I giacimenti d’oro in Italia: dove si trovano

Sapete dove si trova il più grande giacimento d’oro d’Italia? È nascosto nelle viscere del Monte Rosa, un enorme massiccio montuoso appartenente alle Alpi diviso tra il nostro Paese (in Piemonte e in Valle d’Aosta) e la Svizzera. In particolare, sono alcune delle vallate adiacenti ad essere ricche di questo prezioso elemento: luoghi come la Valle Anzasca o la Valle Antrona possiedono filoni auriferi di tutto rispetto. Non si parla infatti di un unico giacimento, bensì di un “distretto aurifero” sparso in varie località.

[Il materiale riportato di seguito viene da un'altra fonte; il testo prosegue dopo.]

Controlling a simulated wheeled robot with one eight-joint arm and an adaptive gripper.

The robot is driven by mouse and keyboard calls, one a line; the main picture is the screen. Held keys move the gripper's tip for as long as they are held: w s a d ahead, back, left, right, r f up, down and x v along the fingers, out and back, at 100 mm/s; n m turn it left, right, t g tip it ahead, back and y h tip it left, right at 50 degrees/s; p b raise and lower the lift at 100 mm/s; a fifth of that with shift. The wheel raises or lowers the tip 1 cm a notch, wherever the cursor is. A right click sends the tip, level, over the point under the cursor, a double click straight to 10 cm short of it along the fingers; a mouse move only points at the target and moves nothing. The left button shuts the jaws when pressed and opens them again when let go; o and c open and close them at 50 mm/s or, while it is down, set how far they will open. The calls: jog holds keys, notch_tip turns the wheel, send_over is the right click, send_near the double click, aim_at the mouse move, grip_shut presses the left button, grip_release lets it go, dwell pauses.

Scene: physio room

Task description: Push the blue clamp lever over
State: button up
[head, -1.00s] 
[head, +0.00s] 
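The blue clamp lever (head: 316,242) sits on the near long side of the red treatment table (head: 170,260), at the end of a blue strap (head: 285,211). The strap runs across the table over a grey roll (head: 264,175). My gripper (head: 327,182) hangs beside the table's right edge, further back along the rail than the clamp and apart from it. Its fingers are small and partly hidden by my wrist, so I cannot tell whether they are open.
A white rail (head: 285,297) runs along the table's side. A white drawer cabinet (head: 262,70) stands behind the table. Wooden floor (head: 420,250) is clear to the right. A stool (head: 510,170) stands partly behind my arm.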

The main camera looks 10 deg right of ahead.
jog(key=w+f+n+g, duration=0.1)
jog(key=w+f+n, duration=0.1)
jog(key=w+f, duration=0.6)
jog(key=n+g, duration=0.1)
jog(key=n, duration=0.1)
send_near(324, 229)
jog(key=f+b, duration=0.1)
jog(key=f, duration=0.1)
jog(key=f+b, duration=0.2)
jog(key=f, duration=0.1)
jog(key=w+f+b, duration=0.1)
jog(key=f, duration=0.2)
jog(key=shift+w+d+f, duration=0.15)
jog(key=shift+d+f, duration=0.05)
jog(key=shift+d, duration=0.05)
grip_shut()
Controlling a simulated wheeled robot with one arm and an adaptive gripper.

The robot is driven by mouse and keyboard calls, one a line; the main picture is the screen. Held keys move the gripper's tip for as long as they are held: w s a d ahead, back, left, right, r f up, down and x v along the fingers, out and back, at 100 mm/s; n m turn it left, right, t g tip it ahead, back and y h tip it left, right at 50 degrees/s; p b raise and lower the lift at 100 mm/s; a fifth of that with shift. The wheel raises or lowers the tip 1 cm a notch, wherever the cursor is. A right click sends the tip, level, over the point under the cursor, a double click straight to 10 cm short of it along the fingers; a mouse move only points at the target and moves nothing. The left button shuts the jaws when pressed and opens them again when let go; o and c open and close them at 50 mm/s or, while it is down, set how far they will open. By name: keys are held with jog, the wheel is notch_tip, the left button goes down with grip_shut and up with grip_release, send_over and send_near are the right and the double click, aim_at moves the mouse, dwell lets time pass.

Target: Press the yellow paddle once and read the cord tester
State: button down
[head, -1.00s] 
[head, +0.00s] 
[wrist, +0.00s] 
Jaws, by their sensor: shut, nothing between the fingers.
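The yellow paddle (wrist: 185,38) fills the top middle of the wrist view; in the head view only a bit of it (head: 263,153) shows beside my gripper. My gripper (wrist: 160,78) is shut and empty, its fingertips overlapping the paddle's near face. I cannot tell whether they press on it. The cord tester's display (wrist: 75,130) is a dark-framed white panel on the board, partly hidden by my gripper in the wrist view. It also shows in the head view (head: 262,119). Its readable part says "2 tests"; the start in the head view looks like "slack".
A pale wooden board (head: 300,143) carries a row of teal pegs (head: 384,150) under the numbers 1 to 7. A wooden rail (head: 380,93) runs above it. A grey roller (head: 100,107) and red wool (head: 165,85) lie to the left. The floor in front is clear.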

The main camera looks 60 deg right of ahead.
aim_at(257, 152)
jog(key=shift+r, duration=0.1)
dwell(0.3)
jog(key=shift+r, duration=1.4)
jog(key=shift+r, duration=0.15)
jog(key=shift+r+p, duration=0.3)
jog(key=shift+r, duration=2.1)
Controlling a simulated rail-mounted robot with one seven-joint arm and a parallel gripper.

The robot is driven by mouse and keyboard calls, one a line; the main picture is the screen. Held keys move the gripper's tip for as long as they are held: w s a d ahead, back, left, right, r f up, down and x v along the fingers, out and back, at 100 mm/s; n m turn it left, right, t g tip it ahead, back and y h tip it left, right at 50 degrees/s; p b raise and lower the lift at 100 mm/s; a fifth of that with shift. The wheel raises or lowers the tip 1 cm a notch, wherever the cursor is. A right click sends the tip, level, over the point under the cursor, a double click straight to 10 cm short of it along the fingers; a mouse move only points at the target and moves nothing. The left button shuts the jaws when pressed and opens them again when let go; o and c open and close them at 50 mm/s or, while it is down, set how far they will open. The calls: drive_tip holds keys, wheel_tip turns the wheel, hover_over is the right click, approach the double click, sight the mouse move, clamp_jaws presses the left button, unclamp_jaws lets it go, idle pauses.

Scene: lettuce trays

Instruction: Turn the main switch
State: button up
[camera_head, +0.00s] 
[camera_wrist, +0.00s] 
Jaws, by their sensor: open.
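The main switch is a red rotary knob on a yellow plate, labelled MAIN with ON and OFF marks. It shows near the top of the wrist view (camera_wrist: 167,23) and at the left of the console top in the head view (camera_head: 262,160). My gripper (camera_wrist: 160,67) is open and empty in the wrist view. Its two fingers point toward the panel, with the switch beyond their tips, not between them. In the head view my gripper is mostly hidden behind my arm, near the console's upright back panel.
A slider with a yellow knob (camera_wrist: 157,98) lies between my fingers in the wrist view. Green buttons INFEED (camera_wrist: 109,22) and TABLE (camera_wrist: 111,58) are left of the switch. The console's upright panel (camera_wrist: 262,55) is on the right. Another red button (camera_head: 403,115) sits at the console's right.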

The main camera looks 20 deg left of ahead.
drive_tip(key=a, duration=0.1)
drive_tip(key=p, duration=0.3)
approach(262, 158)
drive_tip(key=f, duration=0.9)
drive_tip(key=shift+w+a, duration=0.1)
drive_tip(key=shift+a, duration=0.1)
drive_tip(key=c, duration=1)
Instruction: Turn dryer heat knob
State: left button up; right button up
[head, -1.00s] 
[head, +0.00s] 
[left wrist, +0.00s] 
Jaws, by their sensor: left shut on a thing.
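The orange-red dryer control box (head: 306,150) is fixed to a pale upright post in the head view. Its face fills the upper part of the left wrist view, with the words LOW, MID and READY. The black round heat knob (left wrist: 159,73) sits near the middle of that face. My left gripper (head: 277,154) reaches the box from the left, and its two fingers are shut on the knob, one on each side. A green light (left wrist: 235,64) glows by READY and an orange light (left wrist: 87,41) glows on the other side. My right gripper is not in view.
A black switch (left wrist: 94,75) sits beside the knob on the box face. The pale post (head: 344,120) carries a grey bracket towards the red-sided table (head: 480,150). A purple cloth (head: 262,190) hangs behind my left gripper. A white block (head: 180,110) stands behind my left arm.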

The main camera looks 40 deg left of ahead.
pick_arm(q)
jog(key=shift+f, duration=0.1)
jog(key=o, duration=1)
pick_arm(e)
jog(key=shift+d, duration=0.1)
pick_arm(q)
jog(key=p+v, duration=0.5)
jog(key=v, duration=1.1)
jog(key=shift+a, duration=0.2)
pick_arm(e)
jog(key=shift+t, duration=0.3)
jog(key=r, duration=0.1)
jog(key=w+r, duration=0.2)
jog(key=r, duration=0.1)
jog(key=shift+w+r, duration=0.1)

Questi giacimenti si sono formati nel corso dei millenni. Le rocce, fratturandosi in profondità, liberano fluidi caldi contenenti – tra gli altri elementi – anche una buona quantità d’oro. Una volta raffreddatisi, i fluidi lasciano precipitare l’oro che forma dei depositi, dando vita a quelli che conosciamo come filoni (o vene) auriferi. In realtà, l’oro difficilmente è puro: lo si trova piuttosto associato ad altri minerali, come pirite e arsenopirite, che possono rappresentare un problema nel momento della lavorazione.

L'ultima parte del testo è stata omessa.